Count, in the entries below, the lines in which "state" occurs. Give the number, nothing more.

<<<<

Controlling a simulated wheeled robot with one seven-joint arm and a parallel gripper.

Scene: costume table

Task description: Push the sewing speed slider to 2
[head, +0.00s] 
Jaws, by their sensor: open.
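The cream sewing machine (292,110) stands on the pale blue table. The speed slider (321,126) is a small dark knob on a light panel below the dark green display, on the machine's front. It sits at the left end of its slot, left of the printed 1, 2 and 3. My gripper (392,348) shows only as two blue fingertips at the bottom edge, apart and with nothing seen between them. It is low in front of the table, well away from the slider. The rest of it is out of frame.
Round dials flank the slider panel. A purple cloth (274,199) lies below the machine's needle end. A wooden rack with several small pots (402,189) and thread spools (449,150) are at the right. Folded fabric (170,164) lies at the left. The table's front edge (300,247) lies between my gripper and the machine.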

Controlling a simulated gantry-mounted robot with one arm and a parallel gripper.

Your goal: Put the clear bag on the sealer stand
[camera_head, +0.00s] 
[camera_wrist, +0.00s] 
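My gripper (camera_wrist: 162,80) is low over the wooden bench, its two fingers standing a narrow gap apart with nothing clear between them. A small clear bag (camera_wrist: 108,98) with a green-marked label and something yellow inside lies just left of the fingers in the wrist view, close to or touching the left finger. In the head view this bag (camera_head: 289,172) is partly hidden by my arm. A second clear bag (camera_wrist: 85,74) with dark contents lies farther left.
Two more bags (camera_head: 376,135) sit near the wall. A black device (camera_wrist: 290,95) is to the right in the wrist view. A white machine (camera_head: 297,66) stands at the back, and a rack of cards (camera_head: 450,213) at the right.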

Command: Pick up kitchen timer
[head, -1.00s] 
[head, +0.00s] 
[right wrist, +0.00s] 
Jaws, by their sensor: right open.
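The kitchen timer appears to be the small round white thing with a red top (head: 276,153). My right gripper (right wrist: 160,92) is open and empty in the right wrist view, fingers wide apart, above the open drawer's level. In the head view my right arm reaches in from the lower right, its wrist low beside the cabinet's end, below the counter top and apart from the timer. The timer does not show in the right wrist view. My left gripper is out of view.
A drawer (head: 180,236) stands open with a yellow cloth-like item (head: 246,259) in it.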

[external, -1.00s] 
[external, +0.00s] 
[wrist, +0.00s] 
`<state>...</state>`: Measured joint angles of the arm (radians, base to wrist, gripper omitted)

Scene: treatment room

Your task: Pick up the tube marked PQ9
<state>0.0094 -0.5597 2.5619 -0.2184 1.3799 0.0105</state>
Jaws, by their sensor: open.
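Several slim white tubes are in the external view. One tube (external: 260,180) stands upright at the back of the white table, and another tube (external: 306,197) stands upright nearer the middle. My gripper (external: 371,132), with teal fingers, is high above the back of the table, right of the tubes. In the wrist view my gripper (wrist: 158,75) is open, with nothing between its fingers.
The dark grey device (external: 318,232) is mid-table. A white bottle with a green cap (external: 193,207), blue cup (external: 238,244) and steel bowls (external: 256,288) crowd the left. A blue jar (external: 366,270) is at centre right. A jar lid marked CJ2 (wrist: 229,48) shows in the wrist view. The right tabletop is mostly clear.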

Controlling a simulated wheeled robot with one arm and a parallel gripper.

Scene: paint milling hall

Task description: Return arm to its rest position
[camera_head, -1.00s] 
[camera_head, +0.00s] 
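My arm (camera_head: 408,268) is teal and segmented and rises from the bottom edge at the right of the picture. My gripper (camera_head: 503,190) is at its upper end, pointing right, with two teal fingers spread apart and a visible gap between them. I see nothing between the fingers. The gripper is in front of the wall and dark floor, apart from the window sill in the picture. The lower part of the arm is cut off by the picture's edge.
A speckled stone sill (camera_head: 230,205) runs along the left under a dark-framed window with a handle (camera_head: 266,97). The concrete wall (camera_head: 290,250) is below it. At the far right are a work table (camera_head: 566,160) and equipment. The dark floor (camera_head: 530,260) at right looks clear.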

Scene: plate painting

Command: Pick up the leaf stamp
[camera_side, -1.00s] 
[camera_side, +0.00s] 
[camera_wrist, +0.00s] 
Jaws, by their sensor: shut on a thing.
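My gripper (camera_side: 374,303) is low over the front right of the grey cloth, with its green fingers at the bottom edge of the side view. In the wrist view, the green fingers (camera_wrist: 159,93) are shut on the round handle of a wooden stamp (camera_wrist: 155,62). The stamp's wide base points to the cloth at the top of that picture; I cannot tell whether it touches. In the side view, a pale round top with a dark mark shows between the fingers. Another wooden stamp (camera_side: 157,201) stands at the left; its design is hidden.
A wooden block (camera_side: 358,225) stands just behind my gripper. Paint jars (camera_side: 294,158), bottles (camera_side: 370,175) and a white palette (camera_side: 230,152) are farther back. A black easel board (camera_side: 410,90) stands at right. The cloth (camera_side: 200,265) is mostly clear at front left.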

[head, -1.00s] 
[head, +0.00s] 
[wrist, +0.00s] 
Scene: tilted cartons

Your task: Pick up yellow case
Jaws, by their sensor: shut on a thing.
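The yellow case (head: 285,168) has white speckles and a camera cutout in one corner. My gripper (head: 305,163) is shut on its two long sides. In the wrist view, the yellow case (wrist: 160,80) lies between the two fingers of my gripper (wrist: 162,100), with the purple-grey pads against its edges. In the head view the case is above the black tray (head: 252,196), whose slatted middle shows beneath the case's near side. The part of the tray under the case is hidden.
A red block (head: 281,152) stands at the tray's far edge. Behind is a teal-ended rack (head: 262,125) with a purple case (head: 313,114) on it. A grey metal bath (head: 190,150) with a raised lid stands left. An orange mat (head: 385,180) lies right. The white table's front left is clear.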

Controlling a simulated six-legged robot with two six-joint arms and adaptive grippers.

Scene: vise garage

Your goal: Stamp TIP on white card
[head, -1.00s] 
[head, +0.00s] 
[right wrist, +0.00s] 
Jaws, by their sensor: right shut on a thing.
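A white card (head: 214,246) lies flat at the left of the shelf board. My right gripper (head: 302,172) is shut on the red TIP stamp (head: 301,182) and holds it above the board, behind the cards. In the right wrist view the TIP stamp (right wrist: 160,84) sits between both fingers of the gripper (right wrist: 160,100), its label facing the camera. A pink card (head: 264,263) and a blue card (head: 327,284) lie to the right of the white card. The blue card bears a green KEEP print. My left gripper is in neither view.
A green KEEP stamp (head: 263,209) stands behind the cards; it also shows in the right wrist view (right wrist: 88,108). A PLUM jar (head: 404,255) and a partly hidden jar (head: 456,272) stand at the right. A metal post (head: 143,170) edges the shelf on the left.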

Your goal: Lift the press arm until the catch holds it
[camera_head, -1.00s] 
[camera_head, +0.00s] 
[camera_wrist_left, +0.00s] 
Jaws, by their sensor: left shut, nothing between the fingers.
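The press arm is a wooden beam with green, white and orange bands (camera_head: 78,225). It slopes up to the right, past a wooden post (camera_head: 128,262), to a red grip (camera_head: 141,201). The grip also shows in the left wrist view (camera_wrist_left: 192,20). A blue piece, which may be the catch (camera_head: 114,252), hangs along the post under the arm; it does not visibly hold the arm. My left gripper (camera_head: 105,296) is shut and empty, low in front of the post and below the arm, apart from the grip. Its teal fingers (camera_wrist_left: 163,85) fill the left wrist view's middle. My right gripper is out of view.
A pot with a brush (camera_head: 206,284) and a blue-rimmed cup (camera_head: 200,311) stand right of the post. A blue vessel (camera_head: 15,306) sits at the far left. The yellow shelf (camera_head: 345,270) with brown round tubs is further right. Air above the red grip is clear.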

>>>>

Written solution: 2